1. O Início da Cruz: Sábado de Lázaro
“Tendo cumprido os Quarenta Dias… pedimos para ver a Semana Santa da Tua paixão”. Com estas palavras cantadas nas Vésperas da Sexta-feira de Ramos, a Quaresma chega ao seu fim e entramos na comemoração do sofrimento (da paixão), morte e ressurreição de Cristo. Ela começa no sábado de
Lázaro. A dupla festa da Ressurreição de Lázaro e a Entrada do Senhor para
Jerusalém é descrita em textos litúrgicos como o “início da Cruz” e deve ser
compreendida, portanto, dentro do contexto da Semana Santa. O troparion (Traduzido do inglês-Um troparion na música bizantina e na música religiosa do cristianismo ortodoxo oriental é um hino curto de uma estrofe, ou organizado de formas mais complexas como séries de estrofes. Wikipedia (inglês)) comum destes
dias afirma explicitamente que “ao ressuscitar Lázaro dos mortos, Cristo confirmou a verdade da ressurreição universal“. É altamente significativo que sejamos levados para as trevas da Cruz por uma das doze maiores festas da Igreja. Luz e alegria não brilham apenas no final de Semana Santa, mas também em seu início; elas iluminam a própria escuridão, revelam seu derradeiro significado.

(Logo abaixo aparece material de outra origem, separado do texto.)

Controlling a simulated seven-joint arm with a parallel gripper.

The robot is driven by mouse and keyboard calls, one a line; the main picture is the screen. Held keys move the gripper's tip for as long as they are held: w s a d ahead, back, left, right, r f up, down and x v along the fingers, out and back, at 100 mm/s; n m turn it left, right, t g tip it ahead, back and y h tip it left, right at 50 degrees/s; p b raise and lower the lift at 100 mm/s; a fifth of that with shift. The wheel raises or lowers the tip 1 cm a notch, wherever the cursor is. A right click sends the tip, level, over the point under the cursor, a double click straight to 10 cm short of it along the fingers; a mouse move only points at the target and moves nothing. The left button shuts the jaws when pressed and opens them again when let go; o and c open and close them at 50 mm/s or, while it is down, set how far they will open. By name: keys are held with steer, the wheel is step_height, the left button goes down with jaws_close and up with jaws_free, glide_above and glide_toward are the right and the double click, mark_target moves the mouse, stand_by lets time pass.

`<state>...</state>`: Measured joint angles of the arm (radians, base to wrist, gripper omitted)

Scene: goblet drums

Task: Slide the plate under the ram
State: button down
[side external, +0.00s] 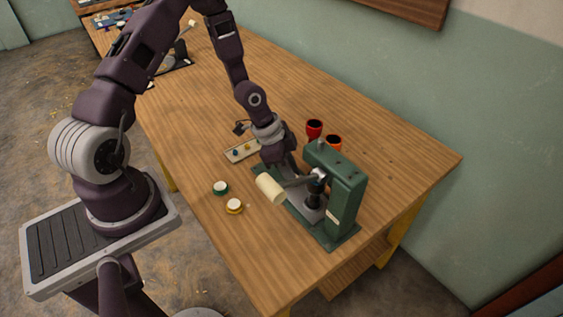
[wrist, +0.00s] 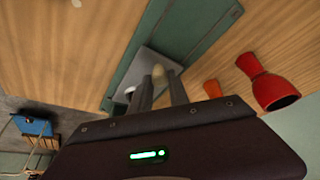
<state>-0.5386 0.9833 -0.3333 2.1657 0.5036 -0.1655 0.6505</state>
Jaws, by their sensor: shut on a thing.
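The green press (side external: 345,197) stands near the table's right end, with its dark ram (side external: 313,198) over the base. A grey metal plate (side external: 309,214) lies on the green base, partly hidden by the lever and my arm. It also shows in the wrist view (wrist: 158,60), at the fingertips. My gripper (wrist: 161,80) is shut on a small pale part at the plate, perhaps its knob. In the side view my gripper points down beside the press, its fingertips mostly hidden behind the lever. How far the plate lies under the ram is hard to tell.
The press lever's cream handle (side external: 270,188) sticks out in front of my gripper. A red goblet drum (side external: 314,128) and an orange one (side external: 333,142) stand behind. A green-rimmed piece (side external: 220,188), a yellow-rimmed piece (side external: 234,206) and a small tray (side external: 241,151) lie left.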

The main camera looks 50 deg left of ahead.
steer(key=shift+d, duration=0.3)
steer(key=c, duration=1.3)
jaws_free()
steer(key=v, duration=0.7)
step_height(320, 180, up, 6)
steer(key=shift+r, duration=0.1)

Todos aqueles que conhecem o culto ortodoxo conhecem o caráter peculiar, quase paradoxal, de Serviços de sábado do Lázaro. É um domingo, ou seja, um culto de Ressurreição num sábado, um dia geralmente dedicado à comemoração litúrgica dos mortos. E a alegria que permeia estes serviços enfatiza um tema central: a próxima vitória de Cristo sobre o Hades. Hades é o termo bíblico para Morte em seu poder universal, por aquela escuridão inescapável e destruição que engolem toda a vida e envenenam com sua sombra o mundo inteiro. Mas agora…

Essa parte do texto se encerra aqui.